## Do this
Report the count of lines below in which the string "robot" occurs; include nothing else.

## Dataset section

____

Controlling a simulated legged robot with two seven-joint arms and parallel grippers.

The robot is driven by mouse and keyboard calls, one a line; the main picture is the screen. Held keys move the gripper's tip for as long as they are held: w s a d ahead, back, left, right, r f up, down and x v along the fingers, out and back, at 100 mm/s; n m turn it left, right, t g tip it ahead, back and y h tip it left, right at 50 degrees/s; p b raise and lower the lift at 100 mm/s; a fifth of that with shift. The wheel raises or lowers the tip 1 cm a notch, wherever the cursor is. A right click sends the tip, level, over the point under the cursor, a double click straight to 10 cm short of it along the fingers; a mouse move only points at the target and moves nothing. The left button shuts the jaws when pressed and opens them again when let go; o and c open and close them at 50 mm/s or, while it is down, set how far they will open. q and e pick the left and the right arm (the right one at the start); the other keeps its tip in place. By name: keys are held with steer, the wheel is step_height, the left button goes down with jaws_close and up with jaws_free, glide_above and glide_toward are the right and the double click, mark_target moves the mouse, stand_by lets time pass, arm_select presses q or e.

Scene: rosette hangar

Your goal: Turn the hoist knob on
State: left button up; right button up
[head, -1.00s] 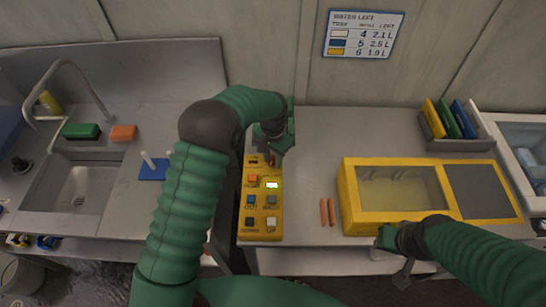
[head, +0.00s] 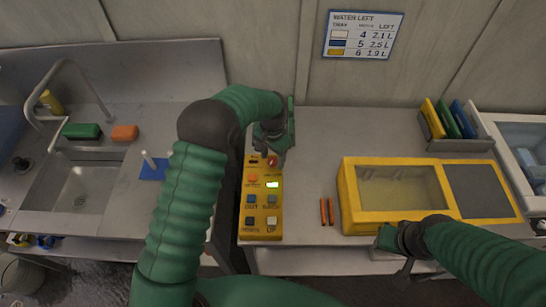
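The yellow hoist control box (head: 262,232) lies on the metal bench, with labelled buttons in two columns and a lit green indicator (head: 272,184). A reddish-brown knob (head: 272,162) is at its far end. My left gripper (head: 274,150) is over that far end, right at the knob, and partly hides it. Whether its fingers are open or touch the knob is too small to tell. My right gripper (head: 388,238) is at the front edge of the yellow-framed case (head: 350,212), and its fingers are not clear.
Two orange-brown sticks (head: 327,212) lie between the control box and the case. A grey rack (head: 462,144) with coloured plates stands at the back right. A sink (head: 75,190) is at the left. A water chart (head: 362,35) hangs on the wall.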

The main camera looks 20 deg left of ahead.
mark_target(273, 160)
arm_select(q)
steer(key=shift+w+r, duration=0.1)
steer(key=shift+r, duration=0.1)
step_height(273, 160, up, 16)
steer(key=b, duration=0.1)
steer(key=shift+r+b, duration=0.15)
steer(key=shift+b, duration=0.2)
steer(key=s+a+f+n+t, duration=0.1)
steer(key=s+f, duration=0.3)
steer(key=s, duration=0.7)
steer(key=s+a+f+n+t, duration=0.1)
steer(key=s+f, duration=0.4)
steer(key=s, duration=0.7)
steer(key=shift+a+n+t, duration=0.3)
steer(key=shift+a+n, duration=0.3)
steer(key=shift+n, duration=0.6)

____

## Answer in full
2